Situated on the upper deck of a two-tiered shopping center, originally the building had a range of facade materials including pine log stone or pinola (a common veneer stone), white glazed brick, aluminum windows, and fieldstone details. Today the structure holds a Burger King restaurant and is completely unrecognizable from its days as a bank. There is a small area of pinola along the base of the building by the entrance which could be remnant of the previous design.
The former Hamburg Savings Bank exists across from Queens Borough Hall, part of a row of commercial establishments. The small building is wedged into a small through-block site and incorporates parking at the rear. The decorative exterior includes aluminum windows, Italian ceramic tile spandrels, blue glazed brick and tan brick, and white marble. Four floors of banking sit within this diminutive site. Hamburg Savings Bank merged long ago and its successor Capital One now resides here.

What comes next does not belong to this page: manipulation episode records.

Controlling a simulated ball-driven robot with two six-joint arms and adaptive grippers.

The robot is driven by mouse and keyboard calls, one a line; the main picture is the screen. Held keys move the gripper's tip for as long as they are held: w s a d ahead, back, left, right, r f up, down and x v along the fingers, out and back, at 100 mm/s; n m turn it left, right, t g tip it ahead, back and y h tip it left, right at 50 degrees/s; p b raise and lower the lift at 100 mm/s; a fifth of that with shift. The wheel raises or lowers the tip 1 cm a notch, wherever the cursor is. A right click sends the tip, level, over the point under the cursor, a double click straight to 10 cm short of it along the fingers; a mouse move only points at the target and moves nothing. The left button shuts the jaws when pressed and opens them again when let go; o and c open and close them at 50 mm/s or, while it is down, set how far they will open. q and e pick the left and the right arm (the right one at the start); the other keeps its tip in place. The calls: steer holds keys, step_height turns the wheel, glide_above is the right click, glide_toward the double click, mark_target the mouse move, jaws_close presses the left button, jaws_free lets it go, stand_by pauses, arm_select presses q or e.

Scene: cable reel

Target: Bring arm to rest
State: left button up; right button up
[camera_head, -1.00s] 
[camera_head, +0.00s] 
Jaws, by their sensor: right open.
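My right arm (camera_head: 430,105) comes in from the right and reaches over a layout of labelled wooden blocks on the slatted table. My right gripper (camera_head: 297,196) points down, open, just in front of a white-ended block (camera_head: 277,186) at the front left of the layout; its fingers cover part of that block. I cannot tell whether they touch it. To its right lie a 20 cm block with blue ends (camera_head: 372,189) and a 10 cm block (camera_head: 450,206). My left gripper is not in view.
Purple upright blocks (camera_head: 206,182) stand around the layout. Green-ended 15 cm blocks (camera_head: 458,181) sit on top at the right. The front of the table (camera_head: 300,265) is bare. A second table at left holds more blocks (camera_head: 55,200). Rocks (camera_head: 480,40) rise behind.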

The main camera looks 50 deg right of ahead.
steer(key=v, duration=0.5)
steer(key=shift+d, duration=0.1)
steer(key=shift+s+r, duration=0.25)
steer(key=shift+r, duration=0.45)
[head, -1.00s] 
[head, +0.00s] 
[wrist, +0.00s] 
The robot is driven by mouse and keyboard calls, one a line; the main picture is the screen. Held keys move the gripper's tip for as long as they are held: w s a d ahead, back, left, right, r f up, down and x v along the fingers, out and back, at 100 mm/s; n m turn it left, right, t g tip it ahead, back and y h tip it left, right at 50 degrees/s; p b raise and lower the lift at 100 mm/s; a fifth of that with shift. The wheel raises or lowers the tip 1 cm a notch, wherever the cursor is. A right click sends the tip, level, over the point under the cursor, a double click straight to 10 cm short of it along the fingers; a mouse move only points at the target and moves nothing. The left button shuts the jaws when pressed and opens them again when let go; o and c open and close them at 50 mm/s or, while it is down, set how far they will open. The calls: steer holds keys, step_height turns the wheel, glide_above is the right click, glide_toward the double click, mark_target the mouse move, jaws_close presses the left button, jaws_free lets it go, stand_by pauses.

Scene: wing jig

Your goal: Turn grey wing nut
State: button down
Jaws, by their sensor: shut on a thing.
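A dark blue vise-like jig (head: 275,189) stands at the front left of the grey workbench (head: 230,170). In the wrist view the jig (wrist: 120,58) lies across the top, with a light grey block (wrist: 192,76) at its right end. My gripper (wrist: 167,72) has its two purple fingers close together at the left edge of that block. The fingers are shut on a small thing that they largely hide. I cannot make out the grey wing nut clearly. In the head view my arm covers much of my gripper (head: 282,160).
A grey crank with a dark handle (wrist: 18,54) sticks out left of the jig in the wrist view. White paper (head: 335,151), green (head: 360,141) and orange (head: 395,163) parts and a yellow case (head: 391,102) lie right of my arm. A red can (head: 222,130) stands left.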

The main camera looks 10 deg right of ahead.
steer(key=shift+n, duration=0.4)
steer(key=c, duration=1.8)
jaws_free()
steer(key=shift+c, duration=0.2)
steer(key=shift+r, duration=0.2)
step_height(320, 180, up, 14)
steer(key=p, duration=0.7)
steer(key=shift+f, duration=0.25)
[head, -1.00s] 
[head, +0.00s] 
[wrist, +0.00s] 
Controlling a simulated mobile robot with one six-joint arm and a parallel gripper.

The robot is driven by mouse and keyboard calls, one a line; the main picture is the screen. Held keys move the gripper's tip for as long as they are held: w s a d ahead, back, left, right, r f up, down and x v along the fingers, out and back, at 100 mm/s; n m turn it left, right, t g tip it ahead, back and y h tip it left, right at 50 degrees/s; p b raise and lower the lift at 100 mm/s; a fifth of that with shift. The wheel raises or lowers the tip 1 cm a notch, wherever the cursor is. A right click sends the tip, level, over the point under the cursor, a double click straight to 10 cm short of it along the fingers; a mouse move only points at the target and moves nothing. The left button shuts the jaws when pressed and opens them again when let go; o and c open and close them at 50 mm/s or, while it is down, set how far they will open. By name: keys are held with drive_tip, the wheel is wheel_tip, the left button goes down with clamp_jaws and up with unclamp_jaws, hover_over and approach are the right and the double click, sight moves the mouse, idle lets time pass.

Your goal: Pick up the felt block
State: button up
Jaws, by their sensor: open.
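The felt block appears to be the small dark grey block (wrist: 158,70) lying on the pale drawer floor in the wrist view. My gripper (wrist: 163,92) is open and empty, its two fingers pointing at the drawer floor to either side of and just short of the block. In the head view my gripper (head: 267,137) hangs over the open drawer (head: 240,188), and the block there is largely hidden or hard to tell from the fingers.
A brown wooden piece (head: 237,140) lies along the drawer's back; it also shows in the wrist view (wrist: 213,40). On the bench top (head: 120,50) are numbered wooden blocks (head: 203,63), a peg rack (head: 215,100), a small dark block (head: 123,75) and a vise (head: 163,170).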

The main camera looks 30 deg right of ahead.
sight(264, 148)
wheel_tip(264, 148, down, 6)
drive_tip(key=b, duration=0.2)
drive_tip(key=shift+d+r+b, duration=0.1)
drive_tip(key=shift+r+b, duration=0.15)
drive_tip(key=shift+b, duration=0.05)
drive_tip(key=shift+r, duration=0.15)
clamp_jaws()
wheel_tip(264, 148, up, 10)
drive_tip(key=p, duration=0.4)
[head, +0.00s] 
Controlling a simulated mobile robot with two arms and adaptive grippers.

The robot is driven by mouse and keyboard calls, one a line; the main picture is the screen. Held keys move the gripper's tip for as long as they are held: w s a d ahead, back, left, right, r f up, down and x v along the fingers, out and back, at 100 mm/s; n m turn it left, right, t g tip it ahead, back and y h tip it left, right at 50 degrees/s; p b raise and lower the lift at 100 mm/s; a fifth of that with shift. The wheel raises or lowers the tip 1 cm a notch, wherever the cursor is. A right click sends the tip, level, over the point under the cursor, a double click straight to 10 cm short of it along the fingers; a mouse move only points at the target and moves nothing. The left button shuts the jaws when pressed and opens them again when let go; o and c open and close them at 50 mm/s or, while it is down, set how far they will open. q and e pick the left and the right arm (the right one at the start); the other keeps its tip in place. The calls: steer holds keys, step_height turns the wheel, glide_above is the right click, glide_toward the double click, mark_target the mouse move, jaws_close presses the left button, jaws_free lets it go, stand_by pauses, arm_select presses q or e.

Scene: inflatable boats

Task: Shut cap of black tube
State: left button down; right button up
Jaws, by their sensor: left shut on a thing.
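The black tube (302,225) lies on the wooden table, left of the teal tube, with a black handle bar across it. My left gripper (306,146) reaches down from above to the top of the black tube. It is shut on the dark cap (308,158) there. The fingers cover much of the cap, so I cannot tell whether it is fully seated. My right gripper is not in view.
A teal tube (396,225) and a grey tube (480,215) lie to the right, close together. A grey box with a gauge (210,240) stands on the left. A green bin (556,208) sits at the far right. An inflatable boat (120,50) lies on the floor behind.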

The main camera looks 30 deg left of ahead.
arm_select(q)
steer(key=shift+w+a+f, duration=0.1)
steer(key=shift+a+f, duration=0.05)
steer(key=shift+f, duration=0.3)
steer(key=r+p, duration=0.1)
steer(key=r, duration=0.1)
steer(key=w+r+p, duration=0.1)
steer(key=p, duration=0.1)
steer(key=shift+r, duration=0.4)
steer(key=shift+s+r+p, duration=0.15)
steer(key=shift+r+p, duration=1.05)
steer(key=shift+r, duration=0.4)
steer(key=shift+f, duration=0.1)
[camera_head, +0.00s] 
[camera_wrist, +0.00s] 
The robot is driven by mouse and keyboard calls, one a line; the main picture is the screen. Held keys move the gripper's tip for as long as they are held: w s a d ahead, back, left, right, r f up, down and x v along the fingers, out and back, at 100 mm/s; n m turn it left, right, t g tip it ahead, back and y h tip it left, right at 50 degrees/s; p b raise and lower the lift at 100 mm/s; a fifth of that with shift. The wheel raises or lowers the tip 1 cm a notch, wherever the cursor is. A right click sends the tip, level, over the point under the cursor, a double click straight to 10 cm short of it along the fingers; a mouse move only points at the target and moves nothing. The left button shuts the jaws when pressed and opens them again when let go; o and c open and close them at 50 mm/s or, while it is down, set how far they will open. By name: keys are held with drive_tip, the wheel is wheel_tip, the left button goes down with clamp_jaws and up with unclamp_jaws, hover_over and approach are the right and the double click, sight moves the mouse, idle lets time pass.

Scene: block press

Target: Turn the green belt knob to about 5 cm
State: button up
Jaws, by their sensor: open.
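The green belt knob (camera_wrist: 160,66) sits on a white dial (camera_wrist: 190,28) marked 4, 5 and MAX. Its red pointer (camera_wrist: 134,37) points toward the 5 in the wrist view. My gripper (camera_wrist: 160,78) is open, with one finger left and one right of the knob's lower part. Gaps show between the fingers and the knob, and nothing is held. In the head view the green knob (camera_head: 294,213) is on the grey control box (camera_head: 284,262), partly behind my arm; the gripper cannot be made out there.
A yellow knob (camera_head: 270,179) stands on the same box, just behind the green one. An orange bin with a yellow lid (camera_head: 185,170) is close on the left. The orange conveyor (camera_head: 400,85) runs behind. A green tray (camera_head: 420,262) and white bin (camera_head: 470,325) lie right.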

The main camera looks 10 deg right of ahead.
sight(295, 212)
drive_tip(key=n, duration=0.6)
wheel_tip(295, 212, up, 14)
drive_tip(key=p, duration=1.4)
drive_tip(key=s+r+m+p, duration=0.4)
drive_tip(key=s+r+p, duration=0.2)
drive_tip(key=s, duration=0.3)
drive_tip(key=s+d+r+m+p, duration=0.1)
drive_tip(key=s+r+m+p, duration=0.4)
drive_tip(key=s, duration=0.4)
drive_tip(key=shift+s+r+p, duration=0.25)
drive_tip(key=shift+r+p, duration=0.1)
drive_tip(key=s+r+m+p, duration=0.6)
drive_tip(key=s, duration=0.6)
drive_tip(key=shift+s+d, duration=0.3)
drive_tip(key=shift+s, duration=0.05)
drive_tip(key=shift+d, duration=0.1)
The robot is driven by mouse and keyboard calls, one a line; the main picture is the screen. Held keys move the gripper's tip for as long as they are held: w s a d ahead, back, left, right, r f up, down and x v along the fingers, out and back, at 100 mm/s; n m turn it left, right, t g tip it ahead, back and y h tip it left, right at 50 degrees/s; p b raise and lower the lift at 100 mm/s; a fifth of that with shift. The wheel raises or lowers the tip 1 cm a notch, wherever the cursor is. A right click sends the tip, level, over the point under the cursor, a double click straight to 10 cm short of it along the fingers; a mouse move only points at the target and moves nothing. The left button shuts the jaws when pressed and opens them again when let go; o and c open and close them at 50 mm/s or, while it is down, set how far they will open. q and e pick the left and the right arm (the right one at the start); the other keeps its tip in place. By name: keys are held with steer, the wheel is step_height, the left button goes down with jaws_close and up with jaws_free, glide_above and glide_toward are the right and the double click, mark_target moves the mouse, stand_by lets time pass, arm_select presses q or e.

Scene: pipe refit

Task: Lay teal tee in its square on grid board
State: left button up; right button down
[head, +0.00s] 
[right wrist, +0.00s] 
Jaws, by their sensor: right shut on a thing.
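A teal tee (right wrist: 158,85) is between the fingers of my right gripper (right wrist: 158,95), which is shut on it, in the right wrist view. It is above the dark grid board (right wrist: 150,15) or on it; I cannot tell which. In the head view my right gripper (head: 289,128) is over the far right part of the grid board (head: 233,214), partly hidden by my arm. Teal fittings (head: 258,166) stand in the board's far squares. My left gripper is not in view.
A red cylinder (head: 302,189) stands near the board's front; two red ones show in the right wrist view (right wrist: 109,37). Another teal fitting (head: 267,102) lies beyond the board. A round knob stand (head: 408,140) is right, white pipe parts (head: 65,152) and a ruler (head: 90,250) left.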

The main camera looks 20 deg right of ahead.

Not the only Queens Modern winner to be converted into a discount store, this former bank branch is now largely obscured by awnings and unfortunate painting over of much of the Regal Blue and Alabama White marble on the front facade. Passerby can mostly identify the building by the still prominent flagpoles at the roofline and the metal grill above the door. The interior had teak paneling (now gone) and an acoustic tile ceiling with recessed lighting, which is still visible in the commercial space. This project won an award as a combining and rehabilitation of two existing buildings and not as a new structure.
This low-rise bank was built to fit into the surrounding residential neighborhood, but its design is distinctly mid-century. Sitting on a corner lot, the building is oriented to the street with an elliptical glass and metal window bay surrounded by entrance areas clad in white brick. The drive-thru teller stations exist behind the building.
This bank branch is a one story structure with a flat projecting roof. The exterior incorporates full height windows, yellow brick, and dark marble cladding at one corner and on a vertical column that separates the banking space with the back offices. The building is set back from the street and surrounded by off street-parking. The architect worked in-house for First National City Bank’s Premises Department.